Kafka-Szenen in Moskau

Die Leiden der Ida Nudel

Ida Nudel, eine prominente sowjetjüdische Aktivistin, wurde 1978 zu mehreren Jahren Freiheitsentzug verurteilt. Der wahre Grund für die drakonische Härte des Urteilspruchs war Idas hartnäckiger Entschluss, nach Israel auszuwandern. Jahrelang war ihr die Auswanderungsgenehmigung verweigert worden.
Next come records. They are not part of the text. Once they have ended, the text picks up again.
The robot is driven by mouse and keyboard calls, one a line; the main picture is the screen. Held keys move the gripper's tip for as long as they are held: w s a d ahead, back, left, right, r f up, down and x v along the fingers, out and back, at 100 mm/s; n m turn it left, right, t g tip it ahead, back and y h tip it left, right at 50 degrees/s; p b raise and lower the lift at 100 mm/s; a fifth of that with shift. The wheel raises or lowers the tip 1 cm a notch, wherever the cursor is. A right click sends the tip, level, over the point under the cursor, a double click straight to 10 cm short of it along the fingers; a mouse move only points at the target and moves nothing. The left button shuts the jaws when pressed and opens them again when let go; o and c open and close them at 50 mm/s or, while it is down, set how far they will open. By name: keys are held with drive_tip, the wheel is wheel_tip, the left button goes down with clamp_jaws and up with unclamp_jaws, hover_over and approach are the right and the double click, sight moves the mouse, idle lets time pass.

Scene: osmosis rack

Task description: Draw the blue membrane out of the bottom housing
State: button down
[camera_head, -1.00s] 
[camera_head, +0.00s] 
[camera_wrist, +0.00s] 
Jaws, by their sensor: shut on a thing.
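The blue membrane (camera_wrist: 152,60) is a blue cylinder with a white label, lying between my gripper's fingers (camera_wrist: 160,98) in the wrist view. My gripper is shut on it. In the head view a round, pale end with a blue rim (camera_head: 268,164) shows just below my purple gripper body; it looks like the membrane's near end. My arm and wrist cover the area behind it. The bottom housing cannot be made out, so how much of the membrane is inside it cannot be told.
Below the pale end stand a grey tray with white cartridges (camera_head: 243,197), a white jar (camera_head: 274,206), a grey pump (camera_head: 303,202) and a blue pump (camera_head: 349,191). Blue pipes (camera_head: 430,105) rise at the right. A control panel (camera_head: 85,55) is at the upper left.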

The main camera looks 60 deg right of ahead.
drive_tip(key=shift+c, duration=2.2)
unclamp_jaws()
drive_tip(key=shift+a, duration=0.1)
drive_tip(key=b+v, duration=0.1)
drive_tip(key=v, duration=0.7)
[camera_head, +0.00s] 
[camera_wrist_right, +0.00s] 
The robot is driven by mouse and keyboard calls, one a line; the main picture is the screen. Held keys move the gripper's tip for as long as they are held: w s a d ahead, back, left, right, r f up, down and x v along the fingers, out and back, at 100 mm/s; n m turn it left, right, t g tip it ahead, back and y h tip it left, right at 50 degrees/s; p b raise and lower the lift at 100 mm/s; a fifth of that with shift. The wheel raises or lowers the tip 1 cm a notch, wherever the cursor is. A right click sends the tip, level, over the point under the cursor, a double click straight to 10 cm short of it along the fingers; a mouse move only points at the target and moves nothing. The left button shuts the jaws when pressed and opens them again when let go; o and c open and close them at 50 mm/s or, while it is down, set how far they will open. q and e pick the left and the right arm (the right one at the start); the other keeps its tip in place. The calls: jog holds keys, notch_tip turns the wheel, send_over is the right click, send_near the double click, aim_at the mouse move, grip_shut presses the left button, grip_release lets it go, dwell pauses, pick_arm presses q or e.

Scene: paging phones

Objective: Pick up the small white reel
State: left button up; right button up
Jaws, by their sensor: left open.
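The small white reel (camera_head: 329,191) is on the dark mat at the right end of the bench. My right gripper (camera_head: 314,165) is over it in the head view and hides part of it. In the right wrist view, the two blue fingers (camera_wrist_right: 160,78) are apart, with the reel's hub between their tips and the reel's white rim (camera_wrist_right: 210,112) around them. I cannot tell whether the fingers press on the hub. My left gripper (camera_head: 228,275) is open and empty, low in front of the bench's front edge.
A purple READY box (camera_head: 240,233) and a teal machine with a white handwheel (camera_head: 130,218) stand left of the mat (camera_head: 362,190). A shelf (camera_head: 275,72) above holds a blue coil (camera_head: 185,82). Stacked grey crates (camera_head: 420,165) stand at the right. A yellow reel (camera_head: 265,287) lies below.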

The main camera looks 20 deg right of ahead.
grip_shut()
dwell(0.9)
Als die damals 50jährige Volkswirtschaftlerin 1978 auf dem Balkon ihrer Moskauer Wohnung ein Plakat mit der Aufschrift “Lasst mich endlich nach Israel ziehen” anbrachte, wurde sie verhaftet und kurz darauf nach Sibirien verschickt.
Die Weltpresse berichtete vielfach über die Leiden der tapferen Frau. Jahrelang verbrachte sie in einer gottverlassenen Gegend Sibiriens. Von den Behörden wurde ihr ein Zimmer in einem Haus angewiesen, dessen Mitbewohner ehemalige Kriminelle waren. Sie war in dieser düsteren Behausung die einzige Frau und lebte ständig in der Gefahr, von ihren fast ständig betrunkenen Nachbarn vergewaltigt zu werden. Nur ihre innere Kraft und ihr Traum, in Israel als freier Mensch zu leben, befähigte sie, die Einsamkeit, Erniedrigung und den seelischen Druck auszuhalten.
Als Mitte 1982 die sibirische Verbannungsfrist abgelaufen war, hofften Verwandte und Freunde, dass die Sowjets ihr ein Ausreisevisum gewähren würden. Bis vor wenigen Jahren legte die sowjetische Pass- und Visenbehörde (OVIR) ehemaligen “Gewissenshäftlingen”, die ihre Strafe abgebüsst hatten, bei der Auswanderung keine Hindernisse in den Weg. Ida Nudels Schwester Elana lebt in Israel. Ida kennt zudem keine “sowjetischen Staatsgeheimnisse”, wie es sonst zur Begründung der Ausreiseverweigerung angeführt wird. Familienzusammenführung wäre in diesem Fall eine elementare humanitäre Forderung, die sich auch aus dem dritten “Korbe” der Helsinki-Schlussakte ergibt. Dass ihr auch in diesem Fall nicht entsprochen wurde ergibt sich aus der in den letzten zwei bis drei Jahren katastrophal verschlechterten sowjetjüdischen Situation.
In jüngster Zeit treffen monatlich weniger als 190 sowjetjüdische Auswanderer in Wien ein. Infolge der sich ständig verdüsternden amerikanisch-sowjetischen Beziehungen gibt sich der Kreml nicht einmal die Mühe, den Anschein zu erwecken, als nähme man in der UdSSR die Helsinki-Verpflichtungen ernst.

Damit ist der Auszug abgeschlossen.